Arianna Fengoni, Silvia Rusenenti e Eleonora Vivian (4^E)
Rappresenta il periodo della storia della Repubblica italiana caratterizzato da una serie di attentati con ordigni, da parte dell'organizzazione criminale siciliana di tipo mafioso denominata Cosa Nostra. Quello che contraddistinse il periodo fu la natura particolarmente violenta delle azioni, per le quali furono utilizzate anche autobombe dallo straordinario effetto distruttivo.
Finirono sotto attacco membri della magistratura come i giudici Falcone e Borsellino (23 maggio e 19 luglio 1992), esponenti politici collusi con l'organizzazione mafiosa come l'eurodeputato democristiano Salvo Lima (12 marzo 1992), ma anche il patrimonio artistico-culturale italiano e personalità di fama nazionale come il giornalista Maurizio Costanzo (14 maggio 1993), in quegli anni coinvolto in televisione in un'azione di contrasto alla mafia.

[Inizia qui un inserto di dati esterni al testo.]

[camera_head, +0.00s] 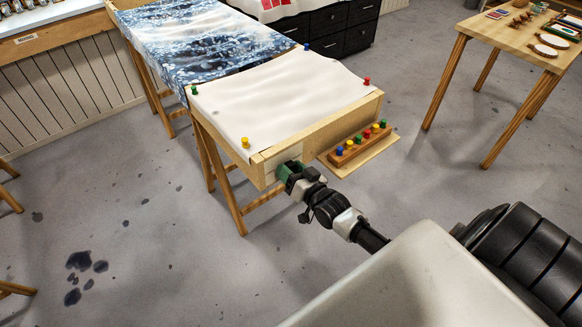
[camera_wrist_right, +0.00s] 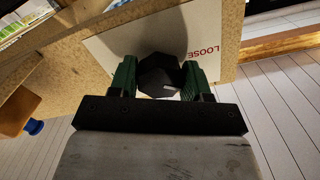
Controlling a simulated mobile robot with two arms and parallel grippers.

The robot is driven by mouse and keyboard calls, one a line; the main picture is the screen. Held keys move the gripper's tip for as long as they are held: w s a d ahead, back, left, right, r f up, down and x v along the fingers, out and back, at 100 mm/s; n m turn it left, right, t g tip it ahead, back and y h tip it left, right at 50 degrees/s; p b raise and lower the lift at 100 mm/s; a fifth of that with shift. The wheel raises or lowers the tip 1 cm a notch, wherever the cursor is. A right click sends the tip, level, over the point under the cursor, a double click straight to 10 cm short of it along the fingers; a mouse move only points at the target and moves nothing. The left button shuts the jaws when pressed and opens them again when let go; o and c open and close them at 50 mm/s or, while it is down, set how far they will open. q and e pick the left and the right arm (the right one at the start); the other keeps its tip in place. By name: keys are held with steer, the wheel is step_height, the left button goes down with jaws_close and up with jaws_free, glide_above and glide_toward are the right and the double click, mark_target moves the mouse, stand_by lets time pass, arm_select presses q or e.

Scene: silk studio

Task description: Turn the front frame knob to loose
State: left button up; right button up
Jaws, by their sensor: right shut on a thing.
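The wooden frame (camera_head: 335,122) carries pale cloth and stands on trestle legs. My right gripper (camera_head: 287,170) reaches the near end face of the frame in the head view. In the right wrist view, its green fingers (camera_wrist_right: 160,80) are shut on the dark faceted front frame knob (camera_wrist_right: 158,74), one finger on each side. Behind the knob is a white label plate (camera_wrist_right: 115,48) with the red word LOOSE at its right side. The rest of the plate's markings and the knob's pointer are hidden or too dark to tell. My left gripper is in neither view.
A small wooden ledge (camera_head: 384,148) with a rack of coloured pins (camera_head: 361,143) sticks out right of my gripper. Coloured pins hold the cloth corners. A table with tools (camera_head: 515,38) stands at the far right. Open floor (camera_head: 150,215) lies to the left.

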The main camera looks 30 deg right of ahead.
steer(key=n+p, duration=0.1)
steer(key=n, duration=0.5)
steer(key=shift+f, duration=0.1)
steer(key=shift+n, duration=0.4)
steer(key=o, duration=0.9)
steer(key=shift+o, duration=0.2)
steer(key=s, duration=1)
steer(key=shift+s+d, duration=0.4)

“Bombe del 1992-'93” è un'espressione utilizzata solo per definire le stragi riuscite, ma tra il 1989 e il 1994 ci furono anche altri tentativi, falliti, di stragi.

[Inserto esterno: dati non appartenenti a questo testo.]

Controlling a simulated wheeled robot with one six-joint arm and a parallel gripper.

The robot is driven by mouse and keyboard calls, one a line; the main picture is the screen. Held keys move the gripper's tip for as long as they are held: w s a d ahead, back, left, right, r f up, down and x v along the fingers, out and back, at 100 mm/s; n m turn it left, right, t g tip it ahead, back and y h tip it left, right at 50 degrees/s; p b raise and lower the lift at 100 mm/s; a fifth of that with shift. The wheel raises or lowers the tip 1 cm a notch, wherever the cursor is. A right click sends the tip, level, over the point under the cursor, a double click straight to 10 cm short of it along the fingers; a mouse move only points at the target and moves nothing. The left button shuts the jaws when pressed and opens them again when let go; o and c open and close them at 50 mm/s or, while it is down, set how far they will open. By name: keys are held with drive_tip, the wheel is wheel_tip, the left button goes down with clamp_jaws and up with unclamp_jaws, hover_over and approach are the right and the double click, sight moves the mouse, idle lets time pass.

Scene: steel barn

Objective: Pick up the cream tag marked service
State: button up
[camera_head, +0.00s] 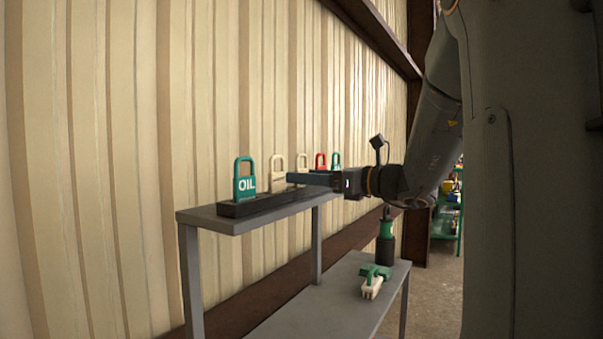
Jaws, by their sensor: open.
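Two cream padlock-shaped tags stand upright in a dark rack (262,202) on the grey shelf. The nearer cream tag (278,174) is right of a green tag, and the farther cream tag (302,161) is partly hidden behind my gripper. I cannot read lettering on either, so I cannot tell which is marked service. My gripper (291,178) is open and reaches in from the right, level with the tags. Its tips are close beside the nearer cream tag; whether they touch it is unclear.
A green tag marked OIL (245,182) stands at the near end; a red tag (320,161) and another green tag (336,159) stand farther back. The lower shelf (330,302) holds a green-and-black bottle-like item (385,240) and a green-and-cream brush-like item (373,281). A ribbed wall (120,150) runs behind.

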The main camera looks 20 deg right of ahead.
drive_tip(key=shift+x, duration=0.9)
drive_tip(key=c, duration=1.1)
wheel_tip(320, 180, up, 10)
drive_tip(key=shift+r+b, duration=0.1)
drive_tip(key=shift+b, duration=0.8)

La mattina del 21 giugno 1989, degli agenti di polizia addetti alla protezione personale di Giovanni Falcone trovarono 58 cartucce di esplosivo all'interno di un borsone sportivo abbandonato sulla scogliera antistante la villa affittata dal giudice per l’estate in località Addaura, a Palermo.
Secondo le indagini dell'epoca, alcuni uomini non identificati piazzarono l'esplosivo, il quale non esplose: si parlò di un malfunzionamento del detonatore.
Gli attentati e le stragi iniziarono dopo la conclusione del Maxiprocesso (30 gennaio 1992) e gli uomini coinvolti furono proprio coloro che avevano con successo preso parte.
L'uccisione di Falcone venne decisa nel corso di alcune riunioni della “Commissione interprovinciale” di Cosa Nostra, avvenute tra settembre e dicembre del 1991. Queste riunioni erano presiedute dal boss Salvatore Riina, che insieme ai suoi collaboratori individuarono altri obiettivi da colpire.
Lui si impegnò per comprendere i motivi dell’omicidio del collega e amico, riuscendo anche a capire cosa fosse successo dietro la strage. Comprese che alla base di quell’evento vi furono anche entità esterne a Cosa nostra e i depistaggi che stavano caratterizzando l'inchiesta.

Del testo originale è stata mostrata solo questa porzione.